The city is trying to bring Dudley Square back with development: a $115 million municipal office building is scheduled to open in 2015 at the site of the historic Ferdinand building, with the Boston Public Schools headquarters as its anchor. Community leaders have been working all along on renewal, from storefront renovations in the square to the razing of the notorious Orchard Park housing project and the rising of Orchard Gardens, a tidy, mixed-income community.
But serious challenges remain. According to the BRA, Roxbury has the highest family poverty rate of any neighborhood in the city and violence remains a threat: in February, a 26-year-old man was shot and killed at Dudley Square station, the busiest bus terminal in the city.
Sometimes Miss Wilson will sit with the kids and wonder with them about the world outside. They’ll talk about kids killing kids, and she’ll remind them it’s not always bad to run. No shame at all in staying alive. These are good kids, working at the club to help their parents pay the bills. Sometimes they ask her: Why does everyone think we’re bad?

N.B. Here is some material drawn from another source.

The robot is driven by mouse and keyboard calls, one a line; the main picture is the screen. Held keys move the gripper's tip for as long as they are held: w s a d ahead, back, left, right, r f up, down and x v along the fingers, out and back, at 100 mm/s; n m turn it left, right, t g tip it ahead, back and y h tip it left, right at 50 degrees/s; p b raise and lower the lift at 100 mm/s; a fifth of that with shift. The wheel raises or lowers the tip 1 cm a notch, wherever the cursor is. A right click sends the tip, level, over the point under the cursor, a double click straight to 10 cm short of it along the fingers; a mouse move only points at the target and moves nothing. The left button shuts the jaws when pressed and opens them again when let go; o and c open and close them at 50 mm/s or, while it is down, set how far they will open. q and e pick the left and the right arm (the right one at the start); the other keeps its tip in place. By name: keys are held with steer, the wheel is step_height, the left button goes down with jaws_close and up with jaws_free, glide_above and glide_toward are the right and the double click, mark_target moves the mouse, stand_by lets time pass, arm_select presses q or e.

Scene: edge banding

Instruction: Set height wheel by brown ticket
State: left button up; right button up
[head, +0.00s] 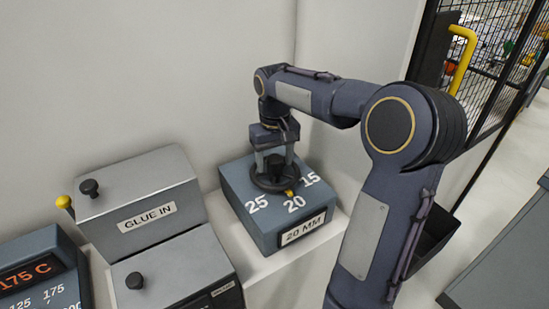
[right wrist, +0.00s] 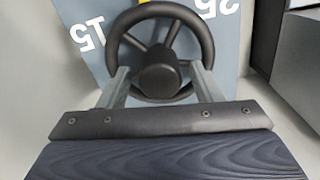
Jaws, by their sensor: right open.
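The dark height wheel (head: 259,183) lies on top of a blue-grey box (head: 232,185) marked 25, 20 and 15. A yellow pointer (head: 290,193) at the wheel's rim is by the 20. The plate (head: 303,228) on the box front reads 20 MM. My right gripper (head: 275,160) is over the wheel, pointing down, open. In the right wrist view its fingers (right wrist: 160,72) stand on either side of the hub of the wheel (right wrist: 205,45), apparently apart from it. No brown ticket is in view. My left gripper is not in view.
Left of the box stands a grey GLUE IN unit (head: 135,195) with black knobs. A heater panel (head: 35,275) reading 175 C is at the far left. Pale walls close in behind the box. A black mesh fence (head: 490,60) with a yellow handle (head: 461,60) is at the right.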

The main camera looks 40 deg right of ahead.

There is not much to say to that, but this: Keep your head up, carry yourself with confidence, and move right on. There are nights when the world makes Miss Wilson feel weak, too. She is not the same person she was, before she lost her sons. Now there’s the worry about her eldest daughter: eight months on the heart transplant list.
But Miss Wilson tries to remember her grandmother’s words about the wisdom of the man upstairs. And then night passes and it’s another day, and she is back at the front desk of her club, peering down at a little boy who is peering up at her.
“Yes, sir,” she said, looking him straight in the eye. “How can I help you?”